From the listing below, count the lines where the string "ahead" occurs. Give the number, with no other words.

◆ Collected data ◆
──────────
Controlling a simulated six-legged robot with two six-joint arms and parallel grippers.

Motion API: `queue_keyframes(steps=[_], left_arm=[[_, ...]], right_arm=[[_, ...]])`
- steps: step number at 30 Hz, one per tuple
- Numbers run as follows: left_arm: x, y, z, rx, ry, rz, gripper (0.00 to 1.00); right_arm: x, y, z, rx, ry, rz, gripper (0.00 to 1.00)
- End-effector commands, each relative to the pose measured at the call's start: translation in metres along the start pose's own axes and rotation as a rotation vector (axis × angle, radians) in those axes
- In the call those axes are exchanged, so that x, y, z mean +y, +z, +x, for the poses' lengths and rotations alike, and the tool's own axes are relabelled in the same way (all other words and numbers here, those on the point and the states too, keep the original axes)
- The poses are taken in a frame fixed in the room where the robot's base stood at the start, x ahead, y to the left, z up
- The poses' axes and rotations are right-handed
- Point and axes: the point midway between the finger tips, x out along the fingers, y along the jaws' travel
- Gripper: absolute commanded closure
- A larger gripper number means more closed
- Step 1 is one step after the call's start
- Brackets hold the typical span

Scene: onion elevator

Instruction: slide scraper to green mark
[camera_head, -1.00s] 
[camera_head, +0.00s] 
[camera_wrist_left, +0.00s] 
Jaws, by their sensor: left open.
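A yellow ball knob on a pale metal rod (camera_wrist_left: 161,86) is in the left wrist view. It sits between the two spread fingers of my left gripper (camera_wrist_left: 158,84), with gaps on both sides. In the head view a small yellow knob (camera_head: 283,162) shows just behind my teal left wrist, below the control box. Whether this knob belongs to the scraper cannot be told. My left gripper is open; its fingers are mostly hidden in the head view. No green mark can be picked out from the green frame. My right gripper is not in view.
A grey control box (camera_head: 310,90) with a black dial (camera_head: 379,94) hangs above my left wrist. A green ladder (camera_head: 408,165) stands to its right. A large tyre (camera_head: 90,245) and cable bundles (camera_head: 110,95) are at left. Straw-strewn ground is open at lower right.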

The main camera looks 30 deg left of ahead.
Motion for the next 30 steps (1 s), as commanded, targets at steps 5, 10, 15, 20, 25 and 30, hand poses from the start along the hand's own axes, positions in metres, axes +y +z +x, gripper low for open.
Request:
──────────
◆ Result for this task ◆
2